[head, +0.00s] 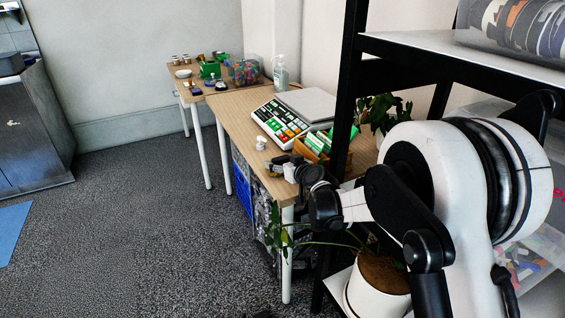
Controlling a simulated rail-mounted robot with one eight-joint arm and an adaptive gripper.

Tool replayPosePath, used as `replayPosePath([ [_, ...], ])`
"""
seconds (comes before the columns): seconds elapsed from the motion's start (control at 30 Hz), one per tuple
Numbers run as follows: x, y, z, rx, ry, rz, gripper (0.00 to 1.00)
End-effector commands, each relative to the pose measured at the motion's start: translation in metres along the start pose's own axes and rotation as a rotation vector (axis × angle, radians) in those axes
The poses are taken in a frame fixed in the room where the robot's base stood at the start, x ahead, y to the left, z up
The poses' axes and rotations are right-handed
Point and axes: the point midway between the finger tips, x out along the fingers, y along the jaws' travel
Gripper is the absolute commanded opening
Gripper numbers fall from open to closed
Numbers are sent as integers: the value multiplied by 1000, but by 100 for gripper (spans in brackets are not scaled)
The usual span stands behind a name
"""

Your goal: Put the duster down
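My gripper (278,166) is at the near left corner of the wooden table (234,119), in front of the wooden box. It is small and dark here, and I cannot tell whether its fingers are open or shut. I cannot make out a duster in this view, neither in my gripper nor on the table.
A cash-register-like scale (281,122), a wooden box with green packets (318,146) and a pump bottle (280,73) stand on the table. A black-framed shelf (346,100) and a potted plant (378,282) are close at right.

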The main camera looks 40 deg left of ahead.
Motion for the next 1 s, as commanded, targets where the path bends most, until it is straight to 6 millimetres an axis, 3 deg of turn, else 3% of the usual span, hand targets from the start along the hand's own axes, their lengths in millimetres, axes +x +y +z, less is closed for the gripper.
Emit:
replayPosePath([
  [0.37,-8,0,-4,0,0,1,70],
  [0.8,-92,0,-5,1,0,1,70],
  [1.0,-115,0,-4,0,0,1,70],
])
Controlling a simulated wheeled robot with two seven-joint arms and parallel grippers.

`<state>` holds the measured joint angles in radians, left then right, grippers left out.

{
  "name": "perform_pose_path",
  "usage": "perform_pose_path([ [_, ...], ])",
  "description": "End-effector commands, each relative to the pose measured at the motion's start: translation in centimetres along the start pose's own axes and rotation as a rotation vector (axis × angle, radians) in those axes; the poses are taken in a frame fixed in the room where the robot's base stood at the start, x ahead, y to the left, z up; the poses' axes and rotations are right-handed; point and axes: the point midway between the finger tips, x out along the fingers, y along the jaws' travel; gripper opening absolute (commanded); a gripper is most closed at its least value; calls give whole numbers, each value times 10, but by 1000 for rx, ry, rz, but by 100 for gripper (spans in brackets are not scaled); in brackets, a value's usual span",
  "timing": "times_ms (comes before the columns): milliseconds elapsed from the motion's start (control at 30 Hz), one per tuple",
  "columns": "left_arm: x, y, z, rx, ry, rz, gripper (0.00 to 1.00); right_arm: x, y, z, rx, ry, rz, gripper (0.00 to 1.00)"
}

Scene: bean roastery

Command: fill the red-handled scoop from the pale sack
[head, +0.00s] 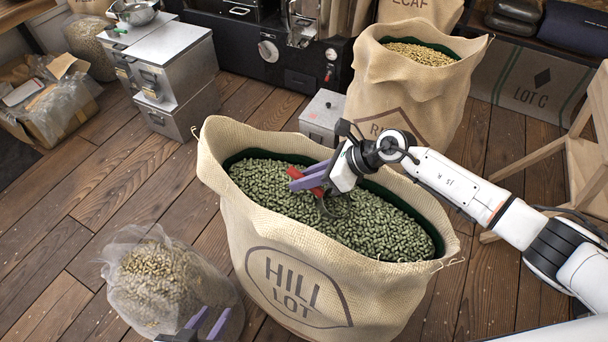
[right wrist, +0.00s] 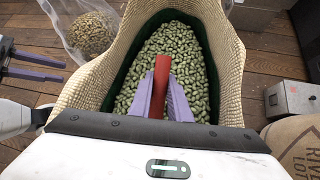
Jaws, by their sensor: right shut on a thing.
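A large burlap sack marked HILL LOT (head: 290,245) stands open in the middle of the head view, full of green beans (head: 265,185). My right gripper (head: 309,178) is over these beans, inside the sack's mouth. Its purple fingers are shut on the red handle of the scoop (head: 320,191). The handle also shows between the fingers in the right wrist view (right wrist: 160,85). A dark curved part below the handle is at the bean surface; how full the scoop is cannot be seen. My left gripper (head: 207,321) is open and empty at the bottom left, by a clear bag.
A second burlap sack (head: 410,85) with paler beans stands behind, partly lettered. The clear bag of tan beans (head: 165,283) stands at the lower left. A grey metal box (head: 322,118) is behind the sack, and a wooden frame (head: 570,165) at the right.

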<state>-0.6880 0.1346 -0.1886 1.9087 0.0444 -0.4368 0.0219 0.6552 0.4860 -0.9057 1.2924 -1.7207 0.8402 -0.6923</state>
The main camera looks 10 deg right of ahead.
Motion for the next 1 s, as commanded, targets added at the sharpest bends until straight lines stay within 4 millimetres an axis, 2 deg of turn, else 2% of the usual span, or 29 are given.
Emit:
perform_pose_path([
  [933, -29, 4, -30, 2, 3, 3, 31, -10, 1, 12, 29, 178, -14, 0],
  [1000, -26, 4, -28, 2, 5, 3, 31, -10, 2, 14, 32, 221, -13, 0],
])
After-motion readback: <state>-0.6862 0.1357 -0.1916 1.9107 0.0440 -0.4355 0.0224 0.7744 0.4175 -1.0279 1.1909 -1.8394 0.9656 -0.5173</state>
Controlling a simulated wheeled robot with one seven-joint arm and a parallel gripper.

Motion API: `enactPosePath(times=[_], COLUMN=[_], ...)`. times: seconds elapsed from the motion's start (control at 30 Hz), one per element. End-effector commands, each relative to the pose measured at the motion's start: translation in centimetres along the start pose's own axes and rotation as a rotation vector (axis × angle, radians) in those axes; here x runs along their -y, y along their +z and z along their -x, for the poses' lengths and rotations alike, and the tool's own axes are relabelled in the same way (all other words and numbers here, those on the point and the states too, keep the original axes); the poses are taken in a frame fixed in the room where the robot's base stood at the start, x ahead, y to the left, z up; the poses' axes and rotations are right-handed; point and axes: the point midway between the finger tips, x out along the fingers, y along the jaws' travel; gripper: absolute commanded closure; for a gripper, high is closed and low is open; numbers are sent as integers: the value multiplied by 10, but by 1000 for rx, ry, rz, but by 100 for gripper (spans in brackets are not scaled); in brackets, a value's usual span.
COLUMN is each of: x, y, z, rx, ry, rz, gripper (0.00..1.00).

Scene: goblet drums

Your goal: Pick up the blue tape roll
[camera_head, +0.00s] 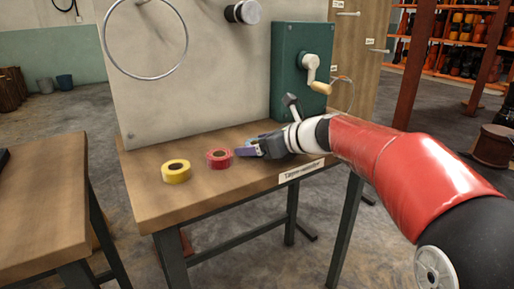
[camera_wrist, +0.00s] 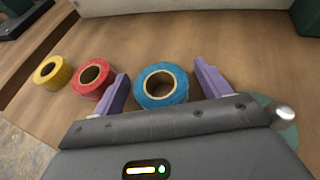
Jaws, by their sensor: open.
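The blue tape roll (camera_wrist: 161,85) lies flat on the wooden table, its round hole facing up, in the wrist view. My gripper (camera_wrist: 161,84) is open, with one purple finger to the left of the blue roll and one to the right. The roll lies between the fingers; I cannot tell whether either finger touches it. In the head view my gripper (camera_head: 247,149) reaches low over the table, and the blue roll is mostly hidden by it.
A red tape roll (camera_head: 219,158) lies just left of my gripper, close to its left finger. A yellow tape roll (camera_head: 176,171) lies further left. An upright board (camera_head: 200,80) and a green box with a crank (camera_head: 299,70) stand at the back of the table (camera_head: 215,195).

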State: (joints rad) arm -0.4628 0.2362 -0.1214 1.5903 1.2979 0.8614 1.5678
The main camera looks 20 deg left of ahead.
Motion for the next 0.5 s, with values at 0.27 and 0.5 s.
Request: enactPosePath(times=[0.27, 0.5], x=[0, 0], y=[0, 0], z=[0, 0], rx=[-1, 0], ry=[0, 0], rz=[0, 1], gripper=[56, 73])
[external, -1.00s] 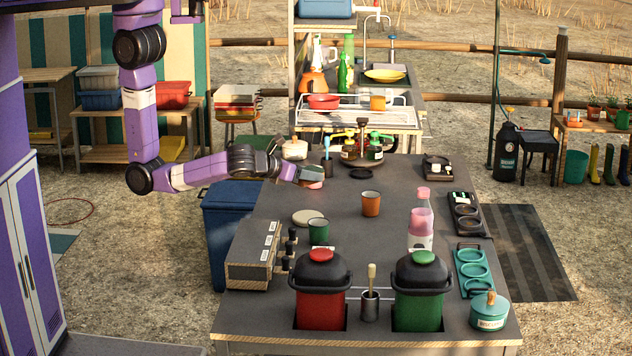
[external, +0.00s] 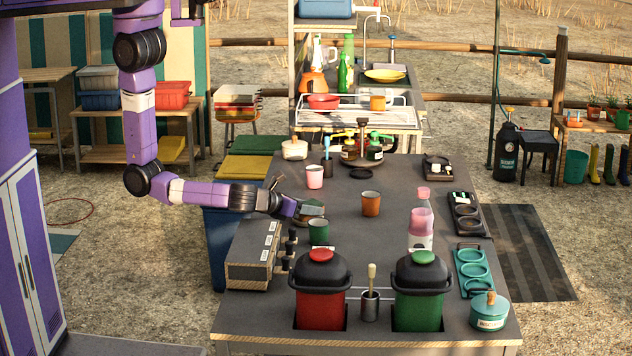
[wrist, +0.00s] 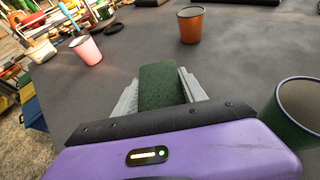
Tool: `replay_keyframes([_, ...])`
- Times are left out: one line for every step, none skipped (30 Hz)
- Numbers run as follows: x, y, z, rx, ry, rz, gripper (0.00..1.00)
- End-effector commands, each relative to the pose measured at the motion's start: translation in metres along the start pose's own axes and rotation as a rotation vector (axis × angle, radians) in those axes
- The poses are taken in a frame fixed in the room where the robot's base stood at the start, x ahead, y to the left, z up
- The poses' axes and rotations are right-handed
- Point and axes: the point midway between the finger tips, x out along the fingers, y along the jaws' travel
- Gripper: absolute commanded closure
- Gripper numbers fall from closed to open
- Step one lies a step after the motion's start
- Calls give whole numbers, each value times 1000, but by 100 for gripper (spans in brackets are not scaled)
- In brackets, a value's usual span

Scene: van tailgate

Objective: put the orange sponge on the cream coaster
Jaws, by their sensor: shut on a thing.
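My gripper (external: 308,209) is low over the left part of the dark counter, just behind the green cup (external: 318,231). In the wrist view, its grey fingers are shut on a block with a dark green rough face (wrist: 162,86). This seems to be the sponge; no orange side of it shows from here. The cream coaster lay at this spot earlier and is now hidden behind my gripper and the block. I cannot tell whether the block touches it.
The green cup stands close in front, and at right in the wrist view (wrist: 298,112). A pink cup (external: 314,177) stands behind and an orange cup (external: 371,204) to the right. A box with black knobs (external: 253,255) is at front left. Counter between cups is clear.

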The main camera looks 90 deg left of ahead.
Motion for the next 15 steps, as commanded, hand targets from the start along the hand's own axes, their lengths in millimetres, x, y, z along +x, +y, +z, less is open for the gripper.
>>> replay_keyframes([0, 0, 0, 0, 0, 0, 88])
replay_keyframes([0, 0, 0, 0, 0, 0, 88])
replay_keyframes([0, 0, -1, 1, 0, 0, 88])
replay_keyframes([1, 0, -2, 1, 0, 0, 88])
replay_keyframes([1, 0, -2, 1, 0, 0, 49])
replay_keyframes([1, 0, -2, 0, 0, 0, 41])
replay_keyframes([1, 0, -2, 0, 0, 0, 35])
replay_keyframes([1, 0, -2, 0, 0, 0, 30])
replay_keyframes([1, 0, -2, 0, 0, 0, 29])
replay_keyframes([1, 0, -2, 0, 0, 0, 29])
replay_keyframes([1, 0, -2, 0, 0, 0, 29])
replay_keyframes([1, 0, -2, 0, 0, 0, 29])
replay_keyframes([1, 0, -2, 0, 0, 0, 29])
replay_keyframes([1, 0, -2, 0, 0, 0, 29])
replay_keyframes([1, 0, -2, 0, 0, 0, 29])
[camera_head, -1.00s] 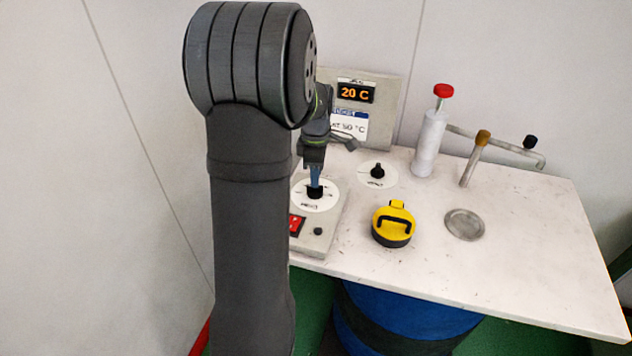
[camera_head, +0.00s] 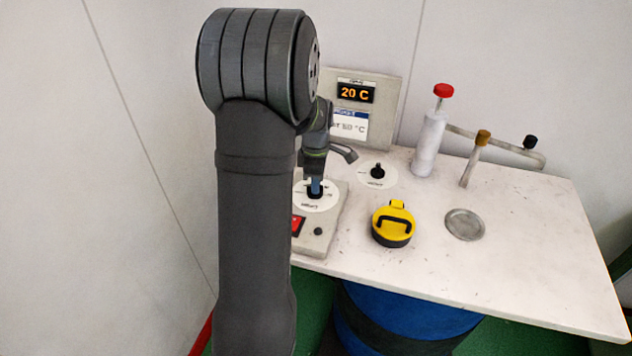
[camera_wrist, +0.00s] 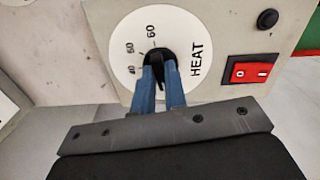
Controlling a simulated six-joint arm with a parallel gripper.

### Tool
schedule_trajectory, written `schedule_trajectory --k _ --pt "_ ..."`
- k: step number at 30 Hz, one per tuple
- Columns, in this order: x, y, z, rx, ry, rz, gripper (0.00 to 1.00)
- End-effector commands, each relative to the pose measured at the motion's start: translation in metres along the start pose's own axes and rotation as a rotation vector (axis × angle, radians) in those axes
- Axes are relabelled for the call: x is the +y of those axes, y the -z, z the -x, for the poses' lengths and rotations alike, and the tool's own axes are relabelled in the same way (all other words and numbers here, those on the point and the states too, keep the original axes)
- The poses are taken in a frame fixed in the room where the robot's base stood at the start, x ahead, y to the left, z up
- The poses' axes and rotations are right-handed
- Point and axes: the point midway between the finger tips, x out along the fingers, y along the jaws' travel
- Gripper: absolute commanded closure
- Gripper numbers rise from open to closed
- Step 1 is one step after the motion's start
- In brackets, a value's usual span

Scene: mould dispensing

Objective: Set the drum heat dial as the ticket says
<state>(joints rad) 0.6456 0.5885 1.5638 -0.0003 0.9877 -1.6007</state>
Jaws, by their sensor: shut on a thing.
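The heat dial is a black knob on a white disc (camera_head: 329,206) on the grey control box. The display (camera_head: 355,93) on the back panel reads 20 C. The ticket (camera_head: 350,126) below it is partly hidden by my arm and its number is too blurred to read surely.
A red switch (camera_wrist: 252,70) and a small black button (camera_wrist: 267,19) sit beside the dial. A second dial (camera_head: 377,172), a yellow-and-black lid (camera_head: 393,224), a white cylinder with a red cap (camera_head: 428,145), a pipe with taps (camera_head: 505,147) and a round metal plate (camera_head: 465,225) stand on the white table.

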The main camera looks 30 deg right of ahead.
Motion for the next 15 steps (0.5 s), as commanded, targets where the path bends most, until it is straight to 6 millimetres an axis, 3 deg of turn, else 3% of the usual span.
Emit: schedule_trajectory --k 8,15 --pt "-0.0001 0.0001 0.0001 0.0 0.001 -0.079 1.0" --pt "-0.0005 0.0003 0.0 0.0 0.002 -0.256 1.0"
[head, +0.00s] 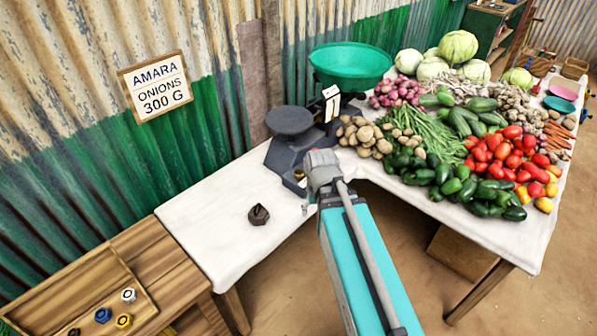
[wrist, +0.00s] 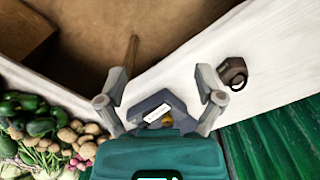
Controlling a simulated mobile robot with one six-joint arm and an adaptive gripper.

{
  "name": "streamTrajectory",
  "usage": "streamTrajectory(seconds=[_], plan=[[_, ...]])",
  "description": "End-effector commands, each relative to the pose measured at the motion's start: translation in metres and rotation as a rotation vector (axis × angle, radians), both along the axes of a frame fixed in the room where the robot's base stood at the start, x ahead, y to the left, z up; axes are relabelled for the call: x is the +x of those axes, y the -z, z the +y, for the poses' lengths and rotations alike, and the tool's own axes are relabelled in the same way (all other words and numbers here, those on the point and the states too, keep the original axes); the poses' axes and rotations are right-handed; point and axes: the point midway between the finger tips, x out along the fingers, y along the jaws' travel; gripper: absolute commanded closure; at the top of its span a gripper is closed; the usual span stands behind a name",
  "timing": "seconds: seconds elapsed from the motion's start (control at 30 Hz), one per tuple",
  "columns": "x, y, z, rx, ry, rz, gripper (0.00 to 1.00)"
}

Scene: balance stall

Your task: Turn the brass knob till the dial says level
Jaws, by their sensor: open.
┄┄┄┄┄┄┄┄┄┄┄┄┄┄┄┄┄┄┄┄
- _Exercise requirements_
Print, without alteration, the lines from the line with "The main camera looks 10 deg right of ahead." to the line with "Motion for the next 1 s, as commanded, targets added". Include both of them, and omit every other line.

- _Written answer_
The main camera looks 10 deg right of ahead.
Motion for the next 1 s, as commanded, targets added at the sharpest bends until straight lines stay within 4 millimetres an axis, 2 deg of turn, else 2% of the usual span, or 29 are given.

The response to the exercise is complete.